▸ Task goal
Exclude the pictures, then copy word for word the lines running from the beginning of the records through the line with "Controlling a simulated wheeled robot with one".

▸ Entries from a dataset

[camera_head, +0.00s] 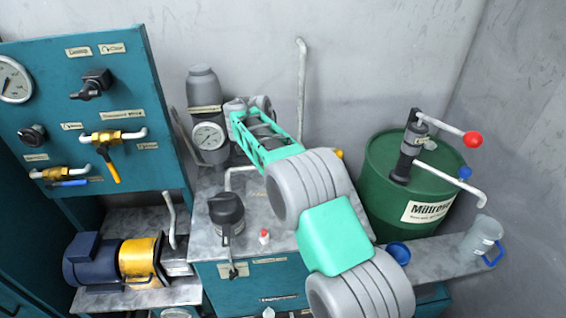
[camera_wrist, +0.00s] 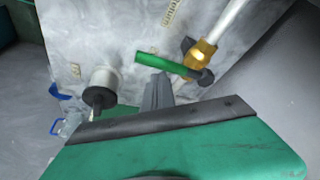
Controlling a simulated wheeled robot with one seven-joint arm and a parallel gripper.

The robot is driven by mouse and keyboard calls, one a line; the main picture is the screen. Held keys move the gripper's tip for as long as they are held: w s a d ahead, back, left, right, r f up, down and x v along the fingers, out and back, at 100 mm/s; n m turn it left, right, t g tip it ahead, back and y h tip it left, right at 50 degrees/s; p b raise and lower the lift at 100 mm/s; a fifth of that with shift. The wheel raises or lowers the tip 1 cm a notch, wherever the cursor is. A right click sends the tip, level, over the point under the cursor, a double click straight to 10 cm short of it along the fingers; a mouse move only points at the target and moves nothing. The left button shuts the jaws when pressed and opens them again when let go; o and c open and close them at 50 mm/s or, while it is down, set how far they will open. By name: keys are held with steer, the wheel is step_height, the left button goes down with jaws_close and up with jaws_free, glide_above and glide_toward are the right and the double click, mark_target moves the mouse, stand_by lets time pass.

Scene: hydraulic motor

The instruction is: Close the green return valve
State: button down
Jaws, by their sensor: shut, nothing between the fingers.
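The green lever (camera_wrist: 166,65) of the return valve shows in the wrist view, joined to a brass valve body (camera_wrist: 201,54) on a pale pipe (camera_wrist: 232,20). A label reading "Return" (camera_wrist: 172,14) is on the grey surface beside it. My gripper (camera_wrist: 160,78) is shut and empty, its fingertips right by the middle of the lever. I cannot tell whether they touch it. In the head view my arm covers the middle of the bench, and the green lever cannot be made out there.
A green drum (camera_head: 385,190) with a hand pump (camera_head: 410,150) stands right of my arm. A dark-topped cylinder (camera_wrist: 102,85) shows left of my fingers. A gauge canister (camera_head: 205,105), a black-capped filler (camera_head: 227,212) and a clear jug (camera_head: 482,236) stand around the bench. The teal panel (camera_head: 100,70) is left.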

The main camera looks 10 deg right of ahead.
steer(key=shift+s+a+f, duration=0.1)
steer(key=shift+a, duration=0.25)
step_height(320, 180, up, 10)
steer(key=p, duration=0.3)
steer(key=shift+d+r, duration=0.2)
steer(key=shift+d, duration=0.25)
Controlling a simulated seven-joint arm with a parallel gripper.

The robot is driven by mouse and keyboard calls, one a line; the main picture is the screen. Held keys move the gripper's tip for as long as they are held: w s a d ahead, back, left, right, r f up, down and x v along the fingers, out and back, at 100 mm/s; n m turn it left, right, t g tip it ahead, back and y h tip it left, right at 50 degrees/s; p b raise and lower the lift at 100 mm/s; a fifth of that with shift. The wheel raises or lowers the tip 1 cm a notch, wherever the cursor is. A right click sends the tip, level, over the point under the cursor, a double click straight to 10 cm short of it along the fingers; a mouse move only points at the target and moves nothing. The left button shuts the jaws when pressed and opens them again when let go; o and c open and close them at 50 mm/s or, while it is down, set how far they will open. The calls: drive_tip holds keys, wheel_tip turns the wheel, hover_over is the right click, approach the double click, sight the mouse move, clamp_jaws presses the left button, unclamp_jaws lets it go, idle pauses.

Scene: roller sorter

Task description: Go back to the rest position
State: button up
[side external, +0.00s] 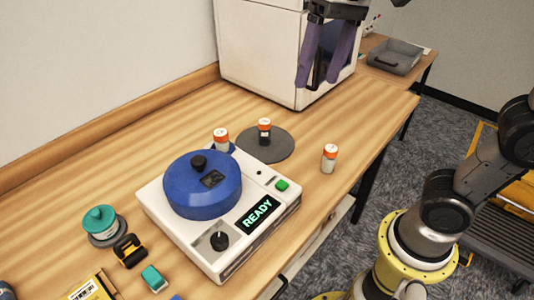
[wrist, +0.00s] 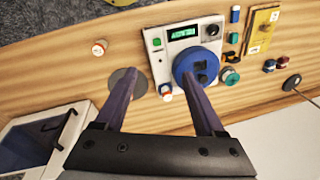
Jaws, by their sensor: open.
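My gripper (side external: 318,82) is raised at the top of the side view, in front of the white cabinet and well above the table. Its two purple fingers are apart, with nothing between them. In the wrist view the spread fingers (wrist: 156,74) point toward the table and the sorter machine. The white machine (side external: 272,212) has a blue round lid (side external: 198,195) and a lit display reading READY (side external: 257,215). It also shows in the wrist view (wrist: 158,65).
A white cabinet (side external: 262,50) stands at the back. A teal-topped item (side external: 99,220) and small items lie front left. Back-left table is clear.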

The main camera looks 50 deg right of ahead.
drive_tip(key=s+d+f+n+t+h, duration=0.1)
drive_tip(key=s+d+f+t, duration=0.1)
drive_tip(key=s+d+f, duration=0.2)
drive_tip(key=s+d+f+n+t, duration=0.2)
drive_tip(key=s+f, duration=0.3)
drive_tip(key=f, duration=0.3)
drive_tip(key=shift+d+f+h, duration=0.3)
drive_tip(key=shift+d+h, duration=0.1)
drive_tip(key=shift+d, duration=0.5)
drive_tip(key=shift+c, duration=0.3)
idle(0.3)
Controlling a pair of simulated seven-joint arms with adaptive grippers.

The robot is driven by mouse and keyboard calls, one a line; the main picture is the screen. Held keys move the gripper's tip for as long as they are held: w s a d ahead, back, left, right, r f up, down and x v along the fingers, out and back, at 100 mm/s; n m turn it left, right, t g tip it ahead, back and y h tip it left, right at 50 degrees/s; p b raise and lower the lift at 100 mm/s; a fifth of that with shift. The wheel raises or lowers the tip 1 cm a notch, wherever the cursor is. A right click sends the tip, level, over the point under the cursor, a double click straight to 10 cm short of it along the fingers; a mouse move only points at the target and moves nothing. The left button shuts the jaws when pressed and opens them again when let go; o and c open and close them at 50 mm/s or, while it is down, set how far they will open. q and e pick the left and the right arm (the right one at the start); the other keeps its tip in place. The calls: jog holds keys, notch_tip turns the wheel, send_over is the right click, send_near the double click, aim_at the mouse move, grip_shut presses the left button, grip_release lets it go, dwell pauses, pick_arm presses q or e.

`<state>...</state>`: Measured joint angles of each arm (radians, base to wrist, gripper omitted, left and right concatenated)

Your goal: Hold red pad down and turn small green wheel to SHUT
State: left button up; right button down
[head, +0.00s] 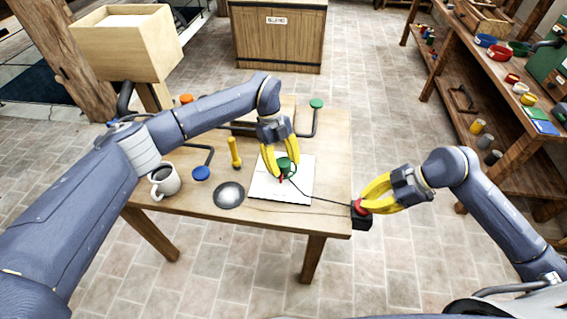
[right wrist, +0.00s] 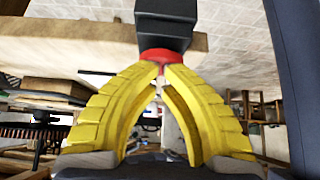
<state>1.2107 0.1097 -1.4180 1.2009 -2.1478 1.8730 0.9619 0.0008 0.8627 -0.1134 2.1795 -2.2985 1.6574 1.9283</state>
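The small green wheel (head: 285,164) stands over a white sheet (head: 301,186) on the table, with a small red pointer below it. My left gripper (head: 284,172) has its yellow fingers on either side of the wheel, with no clear gap. No SHUT mark is legible. The red pad (head: 360,208) sits on a black box (head: 361,221) at the table's right front corner. My right gripper (head: 364,205) has its fingertips together against the pad; the right wrist view shows them meeting at the red pad (right wrist: 161,55). How far the pad is pressed cannot be seen.
Another green wheel (head: 316,104), a blue wheel (head: 201,173) and an orange knob (head: 186,99) are on the table (head: 335,150). A yellow-handled tool (head: 235,152), a mug (head: 164,180) and a dark disc (head: 229,194) lie left of the sheet. A dark cable runs to the box.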

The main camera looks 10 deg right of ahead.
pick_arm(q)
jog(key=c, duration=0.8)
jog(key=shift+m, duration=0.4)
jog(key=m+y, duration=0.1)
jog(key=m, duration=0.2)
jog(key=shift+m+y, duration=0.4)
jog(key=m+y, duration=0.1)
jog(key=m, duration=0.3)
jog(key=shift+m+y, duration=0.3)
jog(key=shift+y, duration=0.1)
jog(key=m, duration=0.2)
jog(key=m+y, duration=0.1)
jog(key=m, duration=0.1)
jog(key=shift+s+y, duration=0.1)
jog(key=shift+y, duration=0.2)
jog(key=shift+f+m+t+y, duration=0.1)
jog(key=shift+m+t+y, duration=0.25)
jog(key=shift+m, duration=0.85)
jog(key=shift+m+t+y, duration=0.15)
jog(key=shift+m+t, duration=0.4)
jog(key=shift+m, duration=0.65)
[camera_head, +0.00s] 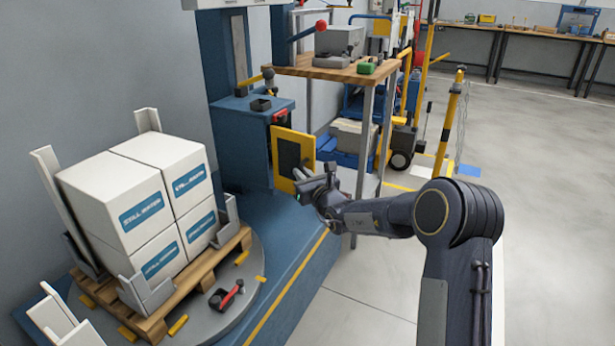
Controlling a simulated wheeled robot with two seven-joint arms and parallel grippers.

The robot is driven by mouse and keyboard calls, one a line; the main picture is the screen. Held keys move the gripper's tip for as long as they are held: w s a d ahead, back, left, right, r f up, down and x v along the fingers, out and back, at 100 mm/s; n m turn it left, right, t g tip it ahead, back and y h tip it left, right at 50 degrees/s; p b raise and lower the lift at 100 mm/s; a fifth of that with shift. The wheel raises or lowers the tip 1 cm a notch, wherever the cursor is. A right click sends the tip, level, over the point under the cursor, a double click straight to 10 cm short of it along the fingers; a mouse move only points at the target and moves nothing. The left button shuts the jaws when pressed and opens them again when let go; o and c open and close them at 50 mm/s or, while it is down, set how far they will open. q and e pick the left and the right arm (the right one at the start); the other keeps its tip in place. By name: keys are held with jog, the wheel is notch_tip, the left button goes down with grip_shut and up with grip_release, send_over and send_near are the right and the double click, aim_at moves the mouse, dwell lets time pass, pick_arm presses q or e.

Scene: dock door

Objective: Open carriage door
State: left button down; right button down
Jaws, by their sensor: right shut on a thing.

▸ Finished task
[camera_head, +0.00s] 
[camera_wrist, +0.00s] 
Controlling a simulated wheeled robot with one seven-joint arm and a parallel gripper.

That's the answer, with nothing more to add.